- Supplied material
========

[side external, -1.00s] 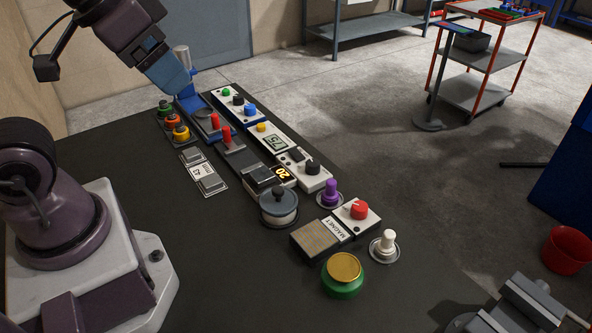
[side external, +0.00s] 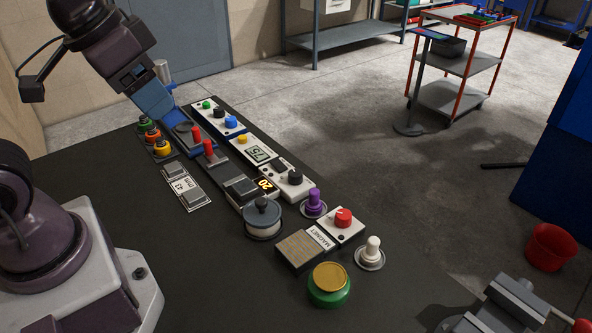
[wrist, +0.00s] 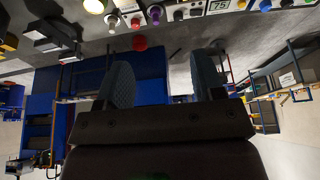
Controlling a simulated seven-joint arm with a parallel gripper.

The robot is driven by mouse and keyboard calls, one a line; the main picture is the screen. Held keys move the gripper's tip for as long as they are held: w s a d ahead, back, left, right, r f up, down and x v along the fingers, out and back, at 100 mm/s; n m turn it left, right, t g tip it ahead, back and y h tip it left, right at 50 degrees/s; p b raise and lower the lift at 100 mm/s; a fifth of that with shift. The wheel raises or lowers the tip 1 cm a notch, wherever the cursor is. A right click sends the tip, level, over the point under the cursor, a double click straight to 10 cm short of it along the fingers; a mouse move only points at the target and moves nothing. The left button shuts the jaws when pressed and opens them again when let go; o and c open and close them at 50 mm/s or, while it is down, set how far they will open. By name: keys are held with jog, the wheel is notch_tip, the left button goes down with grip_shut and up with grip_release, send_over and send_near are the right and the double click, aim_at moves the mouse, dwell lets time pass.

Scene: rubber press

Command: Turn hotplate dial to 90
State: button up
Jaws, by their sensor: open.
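The white panel with the reading 75 (side external: 259,155) and a black knob (side external: 295,177) lies along the table's right row. A dark unit with an amber 20 display (side external: 265,184) sits beside it. No label shows which one is the hotplate. My gripper (side external: 168,112), with blue fingers, points down and right near the far end of the panels in the side view, apart from both displays. In the wrist view its fingers (wrist: 165,85) are spread with nothing between them. The 75 display also shows at that view's top edge (wrist: 219,5).

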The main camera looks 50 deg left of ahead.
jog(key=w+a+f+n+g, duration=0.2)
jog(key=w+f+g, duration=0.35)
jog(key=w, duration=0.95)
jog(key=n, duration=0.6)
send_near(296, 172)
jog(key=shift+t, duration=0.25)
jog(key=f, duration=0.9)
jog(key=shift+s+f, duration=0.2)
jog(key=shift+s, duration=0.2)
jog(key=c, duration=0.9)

========

- What you are asked to do
Retype each line of the listing above word for word. Exclude the pictures.

- Task result
[side external, -1.00s] 
[side external, +0.00s] 
[wrist, +0.00s] 
Controlling a simulated seven-joint arm with a parallel gripper.

The robot is driven by mouse and keyboard calls, one a line; the main picture is the screen. Held keys move the gripper's tip for as long as they are held: w s a d ahead, back, left, right, r f up, down and x v along the fingers, out and back, at 100 mm/s; n m turn it left, right, t g tip it ahead, back and y h tip it left, right at 50 degrees/s; p b raise and lower the lift at 100 mm/s; a fifth of that with shift. The wheel raises or lowers the tip 1 cm a notch, wherever the cursor is. A right click sends the tip, level, over the point under the cursor, a double click straight to 10 cm short of it along the fingers; a mouse move only points at the target and moves nothing. The left button shuts the jaws when pressed and opens them again when let go; o and c open and close them at 50 mm/s or, while it is down, set how far they will open. By name: keys are held with jog, the wheel is notch_tip, the left button goes down with grip_shut and up with grip_release, send_over and send_near are the right and the double click, aim_at moves the mouse, dwell lets time pass.

Scene: rubber press

Command: Turn hotplate dial to 90
State: button up
Jaws, by their sensor: open.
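The white panel with the reading 75 (side external: 259,155) and a black knob (side external: 295,177) lies along the table's right row. A dark unit with an amber 20 display (side external: 265,184) sits beside it. No label shows which one is the hotplate. My gripper (side external: 168,112), with blue fingers, points down and right near the far end of the panels in the side view, apart from both displays. In the wrist view its fingers (wrist: 165,85) are spread with nothing between them. The 75 display also shows at that view's top edge (wrist: 219,5).

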The main camera looks 50 deg left of ahead.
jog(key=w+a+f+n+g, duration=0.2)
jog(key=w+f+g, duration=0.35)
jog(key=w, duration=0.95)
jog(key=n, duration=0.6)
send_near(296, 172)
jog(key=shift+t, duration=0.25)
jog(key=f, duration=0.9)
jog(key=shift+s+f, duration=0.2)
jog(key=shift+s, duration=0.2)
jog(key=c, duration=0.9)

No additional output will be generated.